L’indexation des salaires sur l’inflation consiste à ajuster les salaires en fonction de l’évolution du coût de la vie, mesuré par l’indice des prix à la consommation (IPC). Ce mécanisme vise à compenser l’impact de l’inflation sur le pouvoir d’achat des travailleurs. Lorsqu’il y a une hausse des prix des biens et services, l’indexation salariale permet d’augmenter les salaires pour que les salariés ne perdent pas de pouvoir d’achat.
Pourquoi indexer les salaires sur l’inflation ?
1. Protéger le pouvoir d’achat
L’indexation salariale garantit que les revenus des travailleurs suivent la hausse des prix. En période d’inflation, si les salaires n’augmentent pas, les employés perdent en réalité de l’argent, car leur capacité à acheter des biens et des services diminue. Cette pratique permet ainsi de maintenir un équilibre entre le revenu des travailleurs et l’évolution du coût de la vie.
2. Éviter les grèves et tensions sociales
Lorsqu’une économie connaît une inflation élevée, l’absence de mécanismes d’ajustement salarial peut entraîner des frustrations, des grèves et des protestations de la part des employés. L’indexation des salaires réduit ces risques en garantissant une certaine stabilité financière pour les travailleurs.
3. Motiver et fidéliser les employés
L’indexation salariale montre aux employés que leur employeur se soucie de leur bien-être économique. Cela renforce la motivation et favorise la fidélité, car les salariés se sentent protégés face à la hausse des prix.
Comment fonctionne l’indexation des salaires sur l’inflation ?
L’indexation des salaires repose sur une formule mathématique simple. En général, le pourcentage d’augmentation des salaires est basé sur l’évolution de l’inflation mesurée par l’IPC sur une période donnée. Par exemple, si l’inflation annuelle est de 2 %, les salaires des employés peuvent être augmentés de 2 % pour compenser la perte de pouvoir d’achat.
1. Base de l’indexation
Les entreprises se basent sur un indice de référence, souvent l’IPC, pour déterminer l’évolution des salaires. Cet indice est calculé par des organismes statistiques nationaux comme l’INSEE en France. En fonction de l’évolution de cet indice, les salaires peuvent être ajustés.

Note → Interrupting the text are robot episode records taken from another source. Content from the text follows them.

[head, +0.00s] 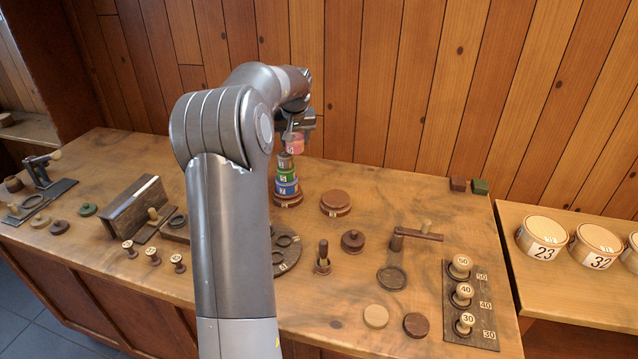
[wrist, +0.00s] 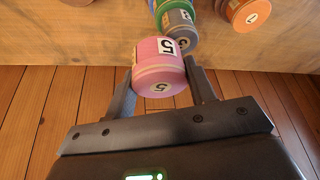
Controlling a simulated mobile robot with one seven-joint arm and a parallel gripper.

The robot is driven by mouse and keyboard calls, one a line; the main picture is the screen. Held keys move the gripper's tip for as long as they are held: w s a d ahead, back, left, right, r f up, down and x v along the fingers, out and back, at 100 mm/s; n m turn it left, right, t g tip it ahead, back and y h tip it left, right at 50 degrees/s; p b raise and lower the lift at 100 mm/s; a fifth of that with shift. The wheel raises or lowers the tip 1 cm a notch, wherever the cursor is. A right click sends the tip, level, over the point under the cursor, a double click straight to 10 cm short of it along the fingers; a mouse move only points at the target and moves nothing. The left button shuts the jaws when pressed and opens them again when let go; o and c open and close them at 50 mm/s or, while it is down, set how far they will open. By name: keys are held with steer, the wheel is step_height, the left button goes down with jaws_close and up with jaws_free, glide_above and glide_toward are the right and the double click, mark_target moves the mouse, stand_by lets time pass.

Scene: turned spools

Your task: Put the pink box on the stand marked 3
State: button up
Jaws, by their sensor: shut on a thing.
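The pink box (head: 294,144) is a short cylinder marked 5. My gripper (wrist: 165,90) is shut on it, with a finger at each side in the wrist view (wrist: 158,68). In the head view it is held just above a stack of a grey box (head: 285,161), a green box (head: 285,174) and a blue box (head: 287,187). I cannot tell whether it touches the grey box. The stack stands on a reddish-brown stand (head: 288,201), its number unreadable. A bare round stand (head: 336,203) is to its right. A stand marked 1 (wrist: 250,15) shows in the wrist view.
My arm hides the bench left of the stack. A post with a wooden arm (head: 416,234), a knobbed brown disc (head: 352,241) and a board of spools (head: 465,295) stand at front right. The plank wall (head: 400,90) is close behind.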

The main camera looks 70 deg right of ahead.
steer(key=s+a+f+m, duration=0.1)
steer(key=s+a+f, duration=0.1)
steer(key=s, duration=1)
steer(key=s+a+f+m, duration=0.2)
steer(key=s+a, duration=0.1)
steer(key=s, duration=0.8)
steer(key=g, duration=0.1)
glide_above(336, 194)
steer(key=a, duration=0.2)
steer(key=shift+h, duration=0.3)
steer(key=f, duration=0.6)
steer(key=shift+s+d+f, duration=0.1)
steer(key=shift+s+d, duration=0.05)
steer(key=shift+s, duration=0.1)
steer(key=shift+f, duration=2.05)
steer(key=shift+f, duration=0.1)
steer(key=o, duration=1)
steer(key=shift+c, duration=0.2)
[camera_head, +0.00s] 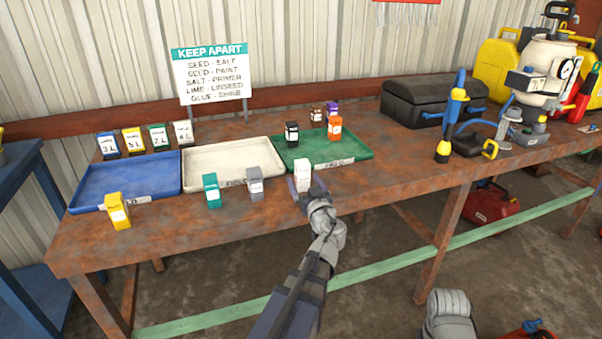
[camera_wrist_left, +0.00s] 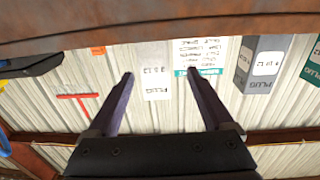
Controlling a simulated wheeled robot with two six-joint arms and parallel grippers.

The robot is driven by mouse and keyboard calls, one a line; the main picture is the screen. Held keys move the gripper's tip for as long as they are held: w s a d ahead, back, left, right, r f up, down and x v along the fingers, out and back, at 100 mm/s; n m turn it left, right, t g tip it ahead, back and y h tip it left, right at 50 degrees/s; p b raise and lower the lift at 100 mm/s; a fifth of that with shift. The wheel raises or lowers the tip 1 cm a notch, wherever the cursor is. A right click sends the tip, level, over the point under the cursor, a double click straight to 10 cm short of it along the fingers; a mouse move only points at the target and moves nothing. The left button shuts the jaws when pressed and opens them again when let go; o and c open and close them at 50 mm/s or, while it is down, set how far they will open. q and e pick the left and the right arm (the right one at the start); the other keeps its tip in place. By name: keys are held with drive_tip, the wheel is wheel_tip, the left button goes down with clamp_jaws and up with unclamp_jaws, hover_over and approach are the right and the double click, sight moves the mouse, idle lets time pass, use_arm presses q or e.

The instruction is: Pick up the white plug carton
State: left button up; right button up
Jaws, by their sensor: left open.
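The white plug carton (camera_head: 302,174) stands upright near the table's front edge, in front of the green tray. My left gripper (camera_head: 303,188) is open right at its near side and hides its lower part. In the left wrist view the white carton (camera_wrist_left: 155,70), with a PLUG label, shows between the two open fingertips (camera_wrist_left: 160,73). I cannot tell whether the fingers touch it. A grey plug carton (camera_head: 255,182) stands to its left; it also shows in the left wrist view (camera_wrist_left: 262,65).
A teal carton (camera_head: 211,190) and a yellow carton (camera_head: 118,210) stand farther left. Behind are blue (camera_head: 75,195), white (camera_head: 190,170) and green (camera_head: 355,153) trays; a black carton (camera_head: 291,134) stands by the green tray. A black case (camera_head: 430,98) and tools are at right.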

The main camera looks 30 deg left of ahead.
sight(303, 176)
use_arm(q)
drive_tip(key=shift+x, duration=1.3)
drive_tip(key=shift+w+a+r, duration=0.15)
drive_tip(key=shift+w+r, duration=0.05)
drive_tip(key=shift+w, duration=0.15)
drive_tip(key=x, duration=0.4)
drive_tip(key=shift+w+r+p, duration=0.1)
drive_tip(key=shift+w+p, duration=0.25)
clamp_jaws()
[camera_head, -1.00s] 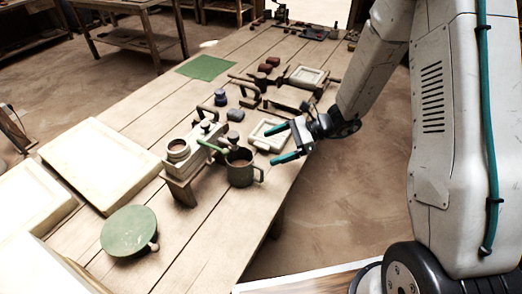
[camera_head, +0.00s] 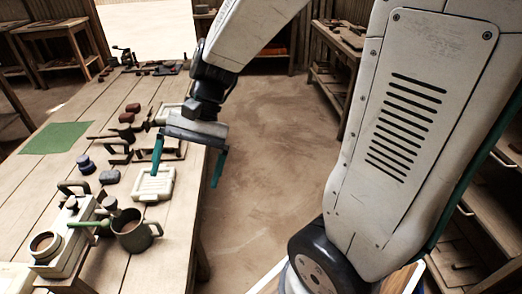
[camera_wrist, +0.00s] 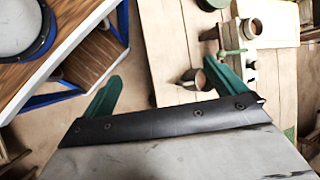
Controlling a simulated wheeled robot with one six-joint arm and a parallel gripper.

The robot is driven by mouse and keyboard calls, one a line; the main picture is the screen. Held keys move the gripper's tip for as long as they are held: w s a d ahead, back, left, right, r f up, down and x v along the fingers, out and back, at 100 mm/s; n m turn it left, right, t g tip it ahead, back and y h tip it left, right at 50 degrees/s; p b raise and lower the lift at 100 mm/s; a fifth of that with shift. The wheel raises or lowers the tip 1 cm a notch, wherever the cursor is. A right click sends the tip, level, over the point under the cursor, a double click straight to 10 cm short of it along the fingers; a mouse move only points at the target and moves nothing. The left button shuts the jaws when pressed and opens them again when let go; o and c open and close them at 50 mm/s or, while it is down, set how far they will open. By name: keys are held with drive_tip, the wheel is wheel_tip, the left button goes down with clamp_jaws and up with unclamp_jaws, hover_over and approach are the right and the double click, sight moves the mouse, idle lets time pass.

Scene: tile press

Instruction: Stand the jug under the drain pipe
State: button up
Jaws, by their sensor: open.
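The grey metal jug (camera_head: 135,235) stands upright on the bench, handle to the right. In the wrist view the jug (camera_wrist: 191,77) shows partly behind a finger. The green drain pipe (camera_head: 88,224) sticks out from the pale tile press (camera_head: 62,245) to the jug's left rim. I cannot tell whether its end is over the opening. The pipe also shows in the wrist view (camera_wrist: 231,52). My gripper (camera_head: 185,180) is open and empty, its teal fingers pointing down beside the bench's right edge, beyond the jug and apart from it.
A pale tile frame (camera_head: 153,185) lies beyond the jug, near the bench edge. Dark tools, small blocks and a green mat (camera_head: 56,138) lie farther back. Open floor (camera_head: 265,150) is right of the bench.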

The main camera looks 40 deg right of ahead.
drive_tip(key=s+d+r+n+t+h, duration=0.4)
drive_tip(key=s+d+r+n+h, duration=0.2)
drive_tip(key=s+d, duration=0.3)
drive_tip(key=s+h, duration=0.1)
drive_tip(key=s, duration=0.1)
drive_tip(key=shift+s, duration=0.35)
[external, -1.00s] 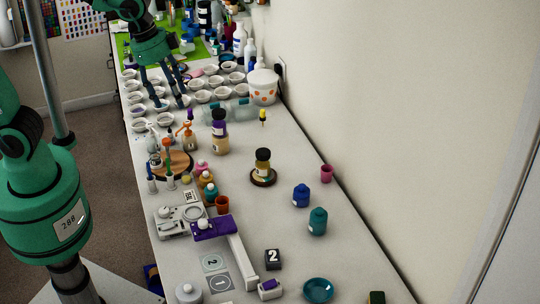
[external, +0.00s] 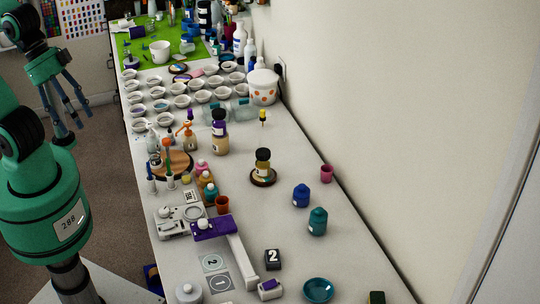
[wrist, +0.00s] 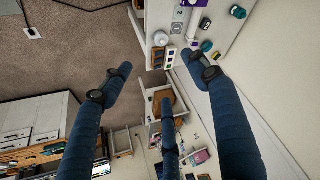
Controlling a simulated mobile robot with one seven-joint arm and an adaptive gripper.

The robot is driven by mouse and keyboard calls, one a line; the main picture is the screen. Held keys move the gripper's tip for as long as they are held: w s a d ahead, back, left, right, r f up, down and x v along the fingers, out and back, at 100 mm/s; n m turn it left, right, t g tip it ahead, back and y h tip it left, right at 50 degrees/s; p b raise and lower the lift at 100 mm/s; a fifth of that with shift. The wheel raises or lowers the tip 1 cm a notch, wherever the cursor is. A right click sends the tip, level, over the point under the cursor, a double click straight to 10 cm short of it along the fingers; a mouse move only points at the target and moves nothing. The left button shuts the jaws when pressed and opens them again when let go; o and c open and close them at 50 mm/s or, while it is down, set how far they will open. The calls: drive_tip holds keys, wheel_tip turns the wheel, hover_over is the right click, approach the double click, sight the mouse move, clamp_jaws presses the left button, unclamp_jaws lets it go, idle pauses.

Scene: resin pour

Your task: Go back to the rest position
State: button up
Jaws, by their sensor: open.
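My gripper (external: 70,118) hangs in the air at the left of the external view, over the floor beside the table, beneath my green arm. Its blue fingers are spread apart with nothing between them. In the wrist view the fingers (wrist: 160,92) are also wide apart and empty. Carpet, a table edge and furniture show beyond them. The long white table (external: 345,262) is to the right of my gripper, and the gripper is clear of it.
Many small white bowls (external: 203,96) and a spotted white tub (external: 263,86) stand toward the table's far part. Bottles, a wooden disc (external: 178,165) and a teal dish (external: 318,290) stand nearer. A white cup (external: 160,51) is on the green mat (external: 133,50). Carpet (external: 112,160) is open beside the table.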

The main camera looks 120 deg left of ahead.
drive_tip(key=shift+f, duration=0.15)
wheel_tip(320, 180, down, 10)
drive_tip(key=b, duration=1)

2. Fréquence de l’ajustement
L’indexation peut être annuelle, semestrielle, ou même trimestrielle, selon les conventions collectives ou les accords spécifiques à l’entreprise. Certaines entreprises choisissent d’appliquer l’ajustement salariale directement après la publication des chiffres de l’inflation.
3. Plafonnement et seuils
Certaines entreprises ou pays appliquent des plafonds ou des seuils au taux d’indexation pour éviter des hausses salariales excessives. Cela permet de concilier l’ajustement des salaires avec la rentabilité des entreprises.
Quels sont les avantages et les inconvénients de l’indexation des salaires ?
Avantages :
- Protection du pouvoir d’achat : Les employés ne perdent pas de pouvoir d’achat, même en période d’inflation.
- Prévention des tensions sociales : Les grèves et les protestations liées à la baisse du pouvoir d’achat sont moins fréquentes.
- Stabilité économique : L’indexation crée une relation de prévisibilité entre les salariés et l’entreprise, assurant ainsi la stabilité des relations professionnelles.
Inconvénients :
- Coûts supplémentaires pour l’entreprise : L’indexation des salaires peut entraîner des coûts supplémentaires pour l’employeur, en particulier en période d’inflation élevée.
- Risque de spirale inflationniste : Si tous les salaires sont ajustés à la hausse en fonction de l’inflation, cela peut entraîner une augmentation générale des prix, aggravant ainsi l’inflation.
L’indexation des salaires sur l’inflation en France
En France, l’indexation des salaires sur l’inflation n’est pas adoptée. Cependant, certaines professions, notamment dans le secteur public et dans les secteurs liés à l’État, bénéficient d’un système d’indexation des salaires plus formalisé.
Le gouvernement français a aussi mis en place des mécanismes pour soutenir les salariés lors de périodes d’inflation, comme le complément de salaire ou des primes spécifiques pour les bas salaires. Toutefois, l’indexation automatique des salaires n’est pas généralisée dans le secteur privé.
Comment l’indexation des salaires impacte-t-elle l’économie ?
1. Réduction des inégalités
L’indexation salariale permet de réduire les inégalités entre les travailleurs, en particulier ceux qui dépendent de salaires fixes. Elle aide également les travailleurs à maintenir leur niveau de vie, même en période d’inflation.
2. Impact sur la compétitivité des entreprises
L’indexation des salaires peut affecter la compétitivité des entreprises, surtout si les coûts salariaux augmentent plus rapidement que la productivité. Certaines entreprises peuvent décider de ne pas appliquer d’indexation ou de la limiter, en particulier dans les secteurs où la concurrence est féroce.
3. Stabilité sociale
En prévenant les grèves et autres formes de protestation, l’indexation des salaires contribue à une stabilité sociale et à une meilleure coopération entre les employeurs et les employés.